= DIRECTION =
Gather all lines from the material that contain "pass".

= DATA PROVIDED =
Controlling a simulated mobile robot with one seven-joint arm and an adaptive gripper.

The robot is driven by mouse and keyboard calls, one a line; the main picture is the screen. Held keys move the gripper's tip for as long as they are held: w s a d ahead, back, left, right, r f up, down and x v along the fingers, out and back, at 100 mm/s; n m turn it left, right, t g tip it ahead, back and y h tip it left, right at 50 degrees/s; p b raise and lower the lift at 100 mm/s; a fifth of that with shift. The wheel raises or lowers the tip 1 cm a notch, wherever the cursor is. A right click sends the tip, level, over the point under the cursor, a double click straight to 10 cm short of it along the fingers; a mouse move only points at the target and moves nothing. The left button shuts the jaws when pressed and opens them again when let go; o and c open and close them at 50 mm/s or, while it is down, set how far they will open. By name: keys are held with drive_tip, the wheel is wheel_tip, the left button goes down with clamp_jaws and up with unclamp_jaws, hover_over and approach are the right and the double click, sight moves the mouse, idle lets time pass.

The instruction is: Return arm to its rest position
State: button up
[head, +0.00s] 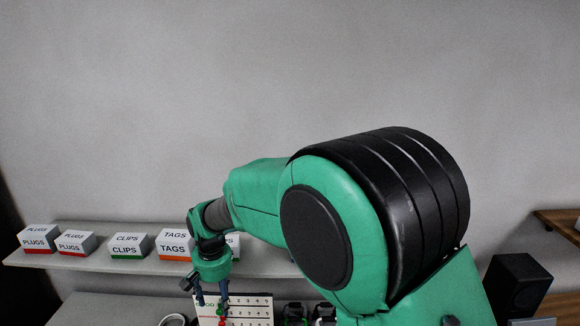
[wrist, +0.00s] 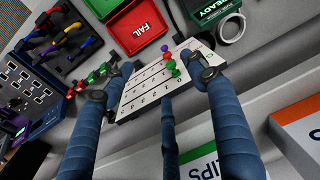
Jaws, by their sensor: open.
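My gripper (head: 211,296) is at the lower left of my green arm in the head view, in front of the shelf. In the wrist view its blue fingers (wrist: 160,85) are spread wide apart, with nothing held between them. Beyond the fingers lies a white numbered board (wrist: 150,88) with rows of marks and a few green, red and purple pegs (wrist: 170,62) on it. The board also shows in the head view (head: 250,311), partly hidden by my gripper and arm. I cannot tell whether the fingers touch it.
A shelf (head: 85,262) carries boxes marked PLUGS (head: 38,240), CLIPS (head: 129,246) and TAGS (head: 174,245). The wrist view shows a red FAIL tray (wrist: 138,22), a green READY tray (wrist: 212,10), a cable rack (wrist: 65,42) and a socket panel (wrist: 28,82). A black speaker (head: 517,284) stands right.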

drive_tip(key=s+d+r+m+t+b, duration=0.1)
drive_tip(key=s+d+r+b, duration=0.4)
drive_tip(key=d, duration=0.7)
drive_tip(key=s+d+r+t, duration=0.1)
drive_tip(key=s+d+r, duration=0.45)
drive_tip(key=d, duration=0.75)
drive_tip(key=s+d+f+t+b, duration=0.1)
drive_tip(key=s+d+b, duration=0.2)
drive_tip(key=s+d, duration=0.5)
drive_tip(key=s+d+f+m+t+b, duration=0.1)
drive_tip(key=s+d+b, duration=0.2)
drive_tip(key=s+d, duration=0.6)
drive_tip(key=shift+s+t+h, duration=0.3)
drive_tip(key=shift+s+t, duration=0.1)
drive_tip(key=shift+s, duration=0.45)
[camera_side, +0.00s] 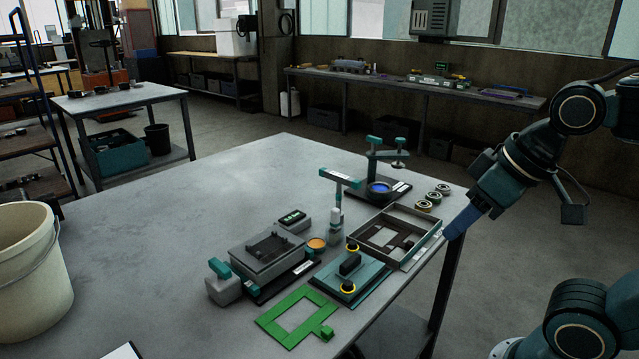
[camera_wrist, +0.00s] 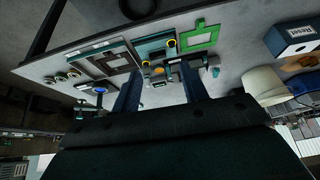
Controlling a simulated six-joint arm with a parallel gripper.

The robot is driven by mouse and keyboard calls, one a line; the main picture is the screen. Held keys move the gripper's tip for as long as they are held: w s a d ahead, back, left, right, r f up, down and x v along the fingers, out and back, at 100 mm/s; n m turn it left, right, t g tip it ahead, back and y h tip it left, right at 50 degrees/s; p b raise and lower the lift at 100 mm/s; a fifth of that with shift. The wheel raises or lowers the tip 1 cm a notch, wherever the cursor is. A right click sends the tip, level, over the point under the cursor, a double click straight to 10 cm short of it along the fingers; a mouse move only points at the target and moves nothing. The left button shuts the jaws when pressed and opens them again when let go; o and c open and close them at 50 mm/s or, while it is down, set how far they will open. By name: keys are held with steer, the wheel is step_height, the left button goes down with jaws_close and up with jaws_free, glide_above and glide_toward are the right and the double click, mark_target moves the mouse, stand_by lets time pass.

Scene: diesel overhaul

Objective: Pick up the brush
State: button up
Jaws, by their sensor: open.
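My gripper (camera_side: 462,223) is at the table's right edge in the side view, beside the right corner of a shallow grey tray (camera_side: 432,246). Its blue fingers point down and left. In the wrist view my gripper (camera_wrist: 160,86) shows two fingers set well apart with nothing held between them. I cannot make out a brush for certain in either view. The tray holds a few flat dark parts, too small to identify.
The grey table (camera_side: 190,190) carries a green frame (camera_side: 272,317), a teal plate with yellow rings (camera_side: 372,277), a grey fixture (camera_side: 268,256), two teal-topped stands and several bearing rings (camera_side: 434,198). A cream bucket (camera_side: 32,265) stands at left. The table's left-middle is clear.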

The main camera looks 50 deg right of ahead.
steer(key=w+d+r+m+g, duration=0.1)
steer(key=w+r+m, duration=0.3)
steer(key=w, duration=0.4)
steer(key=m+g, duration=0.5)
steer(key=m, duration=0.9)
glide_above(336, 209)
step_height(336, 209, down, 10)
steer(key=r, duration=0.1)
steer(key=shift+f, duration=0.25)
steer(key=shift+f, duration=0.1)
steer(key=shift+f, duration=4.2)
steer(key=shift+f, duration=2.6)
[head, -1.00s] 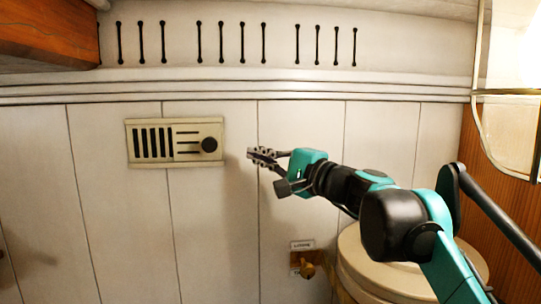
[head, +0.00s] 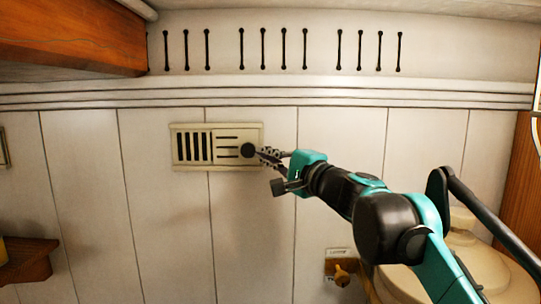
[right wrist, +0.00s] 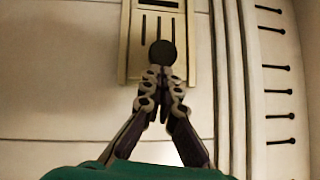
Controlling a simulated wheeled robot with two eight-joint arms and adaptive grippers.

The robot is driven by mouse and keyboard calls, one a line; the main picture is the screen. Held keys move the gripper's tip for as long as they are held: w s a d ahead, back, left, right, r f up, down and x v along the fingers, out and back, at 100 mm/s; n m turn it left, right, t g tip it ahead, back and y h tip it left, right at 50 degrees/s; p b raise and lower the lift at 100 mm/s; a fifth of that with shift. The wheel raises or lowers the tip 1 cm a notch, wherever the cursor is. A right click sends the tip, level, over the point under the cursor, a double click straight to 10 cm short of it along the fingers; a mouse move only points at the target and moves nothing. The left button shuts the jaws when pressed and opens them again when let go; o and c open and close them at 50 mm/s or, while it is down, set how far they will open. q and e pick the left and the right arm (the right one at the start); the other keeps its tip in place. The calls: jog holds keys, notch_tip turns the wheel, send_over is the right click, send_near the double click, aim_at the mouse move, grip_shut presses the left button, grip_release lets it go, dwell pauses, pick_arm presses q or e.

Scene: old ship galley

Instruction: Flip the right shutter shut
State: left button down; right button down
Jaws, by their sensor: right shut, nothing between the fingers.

= ANSWER =
The robot is driven by mouse and keyboard calls, one a line; the main picture is the screen. Held keys move the gripper's tip for as long as they are held: w s a d ahead, back, left, right, r f up, down and x v along the fingers, out and back, at 100 mm/s; n m turn it left, right, t g tip it ahead, back and y h tip it left, right at 50 degrees/s; p b raise and lower the lift at 100 mm/s; a fifth of that with shift. The wheel raises or lowers the tip 1 cm a notch, wherever the cursor is. A right click sends the tip, level, over the point under the cursor, a double click straight to 10 cm short of it along the fingers; a mouse move only points at the target and moves nothing. The left button shuts the jaws when pressed and opens them again when let go; o and c open and close them at 50 mm/s or, while it is down, set how far they will open. By name: keys are held with drive_tip, the wheel is wheel_tip, the left button goes down with clamp_jaws and up with unclamp_jaws, hover_over and approach are the right and the double click, sight moves the mouse, idle lets time pass.
The robot is driven by mouse and keyboard calls, one a line; the main picture is the screen. Held keys move the gripper's tip for as long as they are held: w s a d ahead, back, left, right, r f up, down and x v along the fingers, out and back, at 100 mm/s; n m turn it left, right, t g tip it ahead, back and y h tip it left, right at 50 degrees/s; p b raise and lower the lift at 100 mm/s; a fifth of that with shift. The wheel raises or lowers the tip 1 cm a notch, wherever the cursor is. A right click sends the tip, level, over the point under the cursor, a double click straight to 10 cm short of it along the fingers; a mouse move only points at the target and moves nothing. The left button shuts the jaws when pressed and opens them again when let go; o and c open and close them at 50 mm/s or, while it is down, set how far they will open. By name: keys are held with steer, the wheel is step_height, the left button goes down with jaws_close and up with jaws_free, glide_above and glide_toward are the right and the double click, mark_target moves the mouse, stand_by lets time pass.

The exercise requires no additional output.